WHAT YOU HAVE TO DO: How many of the lines below hold the word "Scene"? Answer only with the number.

───── RECORD SET

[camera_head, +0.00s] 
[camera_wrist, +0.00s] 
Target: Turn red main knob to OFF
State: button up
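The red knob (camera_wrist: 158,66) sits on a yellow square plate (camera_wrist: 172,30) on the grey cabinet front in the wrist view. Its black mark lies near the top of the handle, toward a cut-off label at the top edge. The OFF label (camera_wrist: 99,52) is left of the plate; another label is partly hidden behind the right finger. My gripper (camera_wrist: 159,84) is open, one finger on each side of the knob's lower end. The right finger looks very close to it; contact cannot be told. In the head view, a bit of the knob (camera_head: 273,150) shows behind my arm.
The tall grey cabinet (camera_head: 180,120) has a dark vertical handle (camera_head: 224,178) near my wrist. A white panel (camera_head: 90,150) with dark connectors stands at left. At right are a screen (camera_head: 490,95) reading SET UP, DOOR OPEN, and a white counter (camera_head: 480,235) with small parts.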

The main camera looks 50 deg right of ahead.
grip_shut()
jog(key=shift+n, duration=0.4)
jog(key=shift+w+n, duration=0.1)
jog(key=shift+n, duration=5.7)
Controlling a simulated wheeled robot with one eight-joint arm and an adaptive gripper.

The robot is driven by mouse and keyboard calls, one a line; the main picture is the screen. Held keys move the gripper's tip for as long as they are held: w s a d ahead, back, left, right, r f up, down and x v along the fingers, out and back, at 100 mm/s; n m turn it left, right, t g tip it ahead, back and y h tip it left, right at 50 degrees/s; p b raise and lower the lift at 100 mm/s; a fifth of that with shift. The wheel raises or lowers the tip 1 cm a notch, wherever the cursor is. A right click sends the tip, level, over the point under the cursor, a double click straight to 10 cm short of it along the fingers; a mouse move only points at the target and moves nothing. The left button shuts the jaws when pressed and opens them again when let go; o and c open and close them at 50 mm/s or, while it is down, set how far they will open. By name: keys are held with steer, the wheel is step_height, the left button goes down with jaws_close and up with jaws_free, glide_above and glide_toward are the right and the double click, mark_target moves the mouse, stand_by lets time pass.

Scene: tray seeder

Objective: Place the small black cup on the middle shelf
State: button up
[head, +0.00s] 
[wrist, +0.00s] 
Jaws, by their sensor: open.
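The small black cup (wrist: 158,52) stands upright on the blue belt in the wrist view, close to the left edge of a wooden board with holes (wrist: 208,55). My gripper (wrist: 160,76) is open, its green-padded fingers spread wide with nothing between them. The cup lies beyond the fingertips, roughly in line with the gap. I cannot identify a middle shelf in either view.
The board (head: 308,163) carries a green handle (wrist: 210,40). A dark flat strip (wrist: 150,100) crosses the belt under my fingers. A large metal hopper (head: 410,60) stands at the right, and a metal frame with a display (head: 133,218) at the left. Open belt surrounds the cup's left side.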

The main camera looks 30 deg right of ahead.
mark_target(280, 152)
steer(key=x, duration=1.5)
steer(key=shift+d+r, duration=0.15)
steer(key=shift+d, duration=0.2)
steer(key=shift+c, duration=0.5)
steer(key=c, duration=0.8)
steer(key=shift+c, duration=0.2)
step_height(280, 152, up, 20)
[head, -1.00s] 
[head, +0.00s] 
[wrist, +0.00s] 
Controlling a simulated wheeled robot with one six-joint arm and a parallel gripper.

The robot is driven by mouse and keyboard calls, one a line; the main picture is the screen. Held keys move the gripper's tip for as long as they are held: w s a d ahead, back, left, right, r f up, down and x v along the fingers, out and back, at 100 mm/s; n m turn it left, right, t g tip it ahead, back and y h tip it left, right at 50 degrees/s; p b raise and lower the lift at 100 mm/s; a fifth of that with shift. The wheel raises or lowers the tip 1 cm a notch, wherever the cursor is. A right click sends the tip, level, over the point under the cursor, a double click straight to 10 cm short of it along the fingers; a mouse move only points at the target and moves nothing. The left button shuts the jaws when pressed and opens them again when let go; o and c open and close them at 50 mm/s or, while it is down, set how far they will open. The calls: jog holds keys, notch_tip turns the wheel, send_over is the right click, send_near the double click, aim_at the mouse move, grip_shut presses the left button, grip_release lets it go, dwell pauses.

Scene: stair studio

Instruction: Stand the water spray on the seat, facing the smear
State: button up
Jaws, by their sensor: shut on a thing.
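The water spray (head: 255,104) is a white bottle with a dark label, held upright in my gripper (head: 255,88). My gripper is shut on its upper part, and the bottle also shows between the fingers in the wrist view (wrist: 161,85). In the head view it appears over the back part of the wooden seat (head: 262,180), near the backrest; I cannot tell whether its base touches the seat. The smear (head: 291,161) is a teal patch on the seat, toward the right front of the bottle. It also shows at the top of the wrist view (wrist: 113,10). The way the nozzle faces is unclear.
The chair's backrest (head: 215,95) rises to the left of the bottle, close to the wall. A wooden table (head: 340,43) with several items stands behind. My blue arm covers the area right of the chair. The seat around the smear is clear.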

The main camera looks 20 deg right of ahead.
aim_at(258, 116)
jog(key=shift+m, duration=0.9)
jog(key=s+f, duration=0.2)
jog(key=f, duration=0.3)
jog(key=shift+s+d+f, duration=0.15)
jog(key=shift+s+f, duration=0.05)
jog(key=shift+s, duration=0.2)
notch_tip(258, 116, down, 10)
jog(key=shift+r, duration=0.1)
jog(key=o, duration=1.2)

──────────
───── RECORD SET

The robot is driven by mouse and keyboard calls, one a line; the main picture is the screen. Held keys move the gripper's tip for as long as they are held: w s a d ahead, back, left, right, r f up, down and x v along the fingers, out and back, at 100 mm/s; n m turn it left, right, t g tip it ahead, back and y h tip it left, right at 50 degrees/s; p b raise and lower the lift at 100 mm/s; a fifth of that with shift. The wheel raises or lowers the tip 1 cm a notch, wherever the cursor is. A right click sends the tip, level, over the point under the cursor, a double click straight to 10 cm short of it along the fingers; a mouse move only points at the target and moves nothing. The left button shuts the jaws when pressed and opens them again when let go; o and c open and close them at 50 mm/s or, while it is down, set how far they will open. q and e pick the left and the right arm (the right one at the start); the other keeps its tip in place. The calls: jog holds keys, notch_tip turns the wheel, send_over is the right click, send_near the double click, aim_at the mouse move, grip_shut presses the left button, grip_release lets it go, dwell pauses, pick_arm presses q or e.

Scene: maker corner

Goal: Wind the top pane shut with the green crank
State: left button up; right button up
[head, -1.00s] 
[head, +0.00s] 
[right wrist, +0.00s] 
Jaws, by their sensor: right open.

──────────
───── RECORD SET

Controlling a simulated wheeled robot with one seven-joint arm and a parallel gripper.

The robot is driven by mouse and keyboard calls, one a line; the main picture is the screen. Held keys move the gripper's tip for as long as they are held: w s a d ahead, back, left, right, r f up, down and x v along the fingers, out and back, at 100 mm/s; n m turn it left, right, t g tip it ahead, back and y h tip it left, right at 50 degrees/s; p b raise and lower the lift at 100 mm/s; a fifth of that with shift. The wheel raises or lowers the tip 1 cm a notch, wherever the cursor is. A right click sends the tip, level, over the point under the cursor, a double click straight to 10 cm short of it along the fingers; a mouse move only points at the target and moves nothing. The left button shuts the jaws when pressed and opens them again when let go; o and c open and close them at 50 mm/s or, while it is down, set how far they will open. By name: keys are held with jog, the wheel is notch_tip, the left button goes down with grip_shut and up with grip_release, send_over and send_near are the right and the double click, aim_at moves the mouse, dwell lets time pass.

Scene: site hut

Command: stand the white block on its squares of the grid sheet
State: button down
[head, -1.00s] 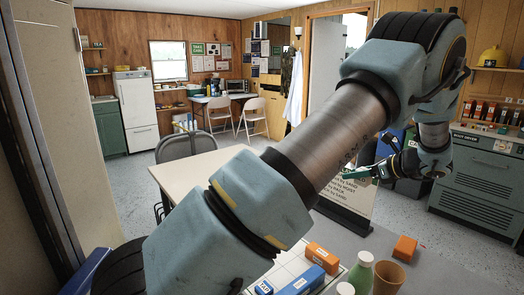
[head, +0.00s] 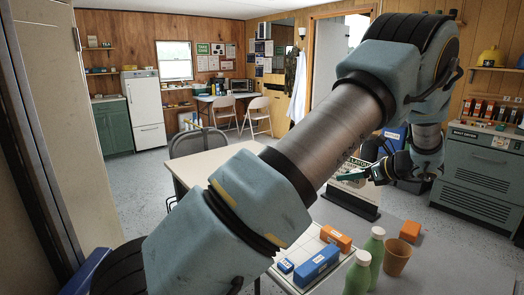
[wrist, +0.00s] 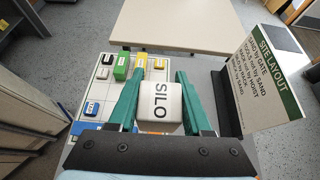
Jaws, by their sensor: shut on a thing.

──────────

RESULT: 4